Site-specific and regional on-farm rice water conservation analyzer (RiceWCA): Development and evaluation of the water balance model

Rice farming in the Lower Colorado River basin of Texas, US, is a major economic engine and a major water consumer. The Lower Colorado River Authority (LCRA) and the San Antonio Water System (SAWS) sponsored a joint project from 2004 through 2009 to study the feasibility of developing and conserving water to provide sufficient water to farmers in the Lower Colorado River basin, while allowing transfer of water to the city of San Antonio. A major focus of the project was the development of a web-based rice water conservation analyzer (RiceWCA) to evaluate field- and regional-level costs, water savings, and yield benefit associated with implementing on-farm conservation measures, including precision leveling, multiple inlets, conservation tillage, lateral improvement, tailwater recovery, and a production system based on growing high-yielding water efficient cultivars. This paper describes the development and evaluation of the crop development and water balance components of RiceWCA. RiceWCA uses a phenology model to time water management events, including flushing and flush drainage for the main crop, and permanent flood, flood maintenance, and drainage before harvest for the main and ratoon crops. RiceWCA simulates daily water balance for each rice field within the Lower Colorado River basin, as affected by the degree of implementing different conservation measures. The water balance model includes site-specific estimation of soil saturation deficit, evapotranspiration, percolation, seepage, rainfall, irrigation, and tailwater. The water balance model was calibrated and verified using 2000 and 2002 weekly irrigation records for the Lakeside and Gulf Coast irrigation districts, and validated using 2001, 2003, and 2004 weekly irrigation records. Tailwater recovery offers the largest water saving, followed by adoption of high-yielding cultivars, multiple inlet systems, precision leveling, and conservation tillage. Water saving from lateral improvement varies depending on the extent of existing laterals.

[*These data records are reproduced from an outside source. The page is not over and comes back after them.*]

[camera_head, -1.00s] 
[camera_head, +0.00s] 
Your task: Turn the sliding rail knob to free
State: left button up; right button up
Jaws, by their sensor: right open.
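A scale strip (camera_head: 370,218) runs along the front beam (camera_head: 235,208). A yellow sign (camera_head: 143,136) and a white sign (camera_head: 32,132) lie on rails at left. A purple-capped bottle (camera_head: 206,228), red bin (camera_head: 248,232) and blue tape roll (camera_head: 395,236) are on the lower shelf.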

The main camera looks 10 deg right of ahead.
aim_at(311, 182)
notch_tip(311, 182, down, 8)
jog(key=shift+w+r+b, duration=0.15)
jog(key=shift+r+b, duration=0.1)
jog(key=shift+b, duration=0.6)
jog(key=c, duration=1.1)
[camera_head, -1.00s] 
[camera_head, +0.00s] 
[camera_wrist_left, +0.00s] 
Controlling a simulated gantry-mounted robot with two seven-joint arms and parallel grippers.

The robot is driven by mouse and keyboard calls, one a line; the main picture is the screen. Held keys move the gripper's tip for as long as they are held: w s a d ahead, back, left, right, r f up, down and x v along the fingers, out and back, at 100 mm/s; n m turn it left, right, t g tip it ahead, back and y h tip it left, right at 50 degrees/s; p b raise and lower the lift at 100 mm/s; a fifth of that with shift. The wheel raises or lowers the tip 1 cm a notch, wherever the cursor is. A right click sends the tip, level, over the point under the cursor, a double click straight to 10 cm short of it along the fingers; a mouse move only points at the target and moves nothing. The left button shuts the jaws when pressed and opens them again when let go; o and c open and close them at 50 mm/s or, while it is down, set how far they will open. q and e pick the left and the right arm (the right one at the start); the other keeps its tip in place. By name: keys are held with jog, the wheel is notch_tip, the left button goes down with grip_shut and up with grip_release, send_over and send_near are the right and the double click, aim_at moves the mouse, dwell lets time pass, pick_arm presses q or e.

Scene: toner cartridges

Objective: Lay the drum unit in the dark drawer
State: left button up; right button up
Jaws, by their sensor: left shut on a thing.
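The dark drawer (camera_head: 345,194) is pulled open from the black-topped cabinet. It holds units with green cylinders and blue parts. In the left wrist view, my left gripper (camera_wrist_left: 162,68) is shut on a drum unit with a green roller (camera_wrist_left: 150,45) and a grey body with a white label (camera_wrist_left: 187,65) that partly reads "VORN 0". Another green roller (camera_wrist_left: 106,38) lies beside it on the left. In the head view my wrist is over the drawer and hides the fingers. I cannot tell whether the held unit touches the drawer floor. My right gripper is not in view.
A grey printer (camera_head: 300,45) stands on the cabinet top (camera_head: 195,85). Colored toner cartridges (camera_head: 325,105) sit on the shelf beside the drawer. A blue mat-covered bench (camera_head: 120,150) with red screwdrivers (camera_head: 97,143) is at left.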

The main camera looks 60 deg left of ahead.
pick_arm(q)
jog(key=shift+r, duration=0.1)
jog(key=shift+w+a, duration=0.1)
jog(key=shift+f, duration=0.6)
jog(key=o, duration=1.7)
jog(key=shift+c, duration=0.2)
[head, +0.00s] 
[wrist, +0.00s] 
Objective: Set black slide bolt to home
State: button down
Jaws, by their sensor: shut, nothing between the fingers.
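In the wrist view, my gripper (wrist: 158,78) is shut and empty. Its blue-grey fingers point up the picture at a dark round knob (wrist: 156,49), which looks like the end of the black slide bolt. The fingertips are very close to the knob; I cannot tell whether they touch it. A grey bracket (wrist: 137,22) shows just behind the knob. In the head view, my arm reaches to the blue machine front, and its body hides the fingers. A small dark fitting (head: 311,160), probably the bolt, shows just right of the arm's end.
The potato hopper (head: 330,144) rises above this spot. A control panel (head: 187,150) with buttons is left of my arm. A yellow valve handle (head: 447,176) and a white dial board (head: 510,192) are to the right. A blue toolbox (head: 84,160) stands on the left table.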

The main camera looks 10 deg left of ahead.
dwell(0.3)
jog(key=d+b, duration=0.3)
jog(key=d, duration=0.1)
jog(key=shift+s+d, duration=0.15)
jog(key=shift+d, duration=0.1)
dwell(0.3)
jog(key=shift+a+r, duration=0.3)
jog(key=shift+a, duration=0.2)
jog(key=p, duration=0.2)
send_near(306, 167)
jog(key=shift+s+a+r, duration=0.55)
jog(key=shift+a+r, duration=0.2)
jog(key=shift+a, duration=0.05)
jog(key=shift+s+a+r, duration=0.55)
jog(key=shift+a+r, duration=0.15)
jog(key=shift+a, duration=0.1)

► Water balance for rice paddies, levees, laterals, fallow fields, tailwater recovery.
► Integration of water conservation measures into water balance components.
► Model simulation for individual fields, turnouts, irrigation canals, and districts.
► Dynamic integration with geo-referenced climatic, soil, and rice land databases.
► Best water saving measure is tailwater recovery, followed by water-saving cultivars.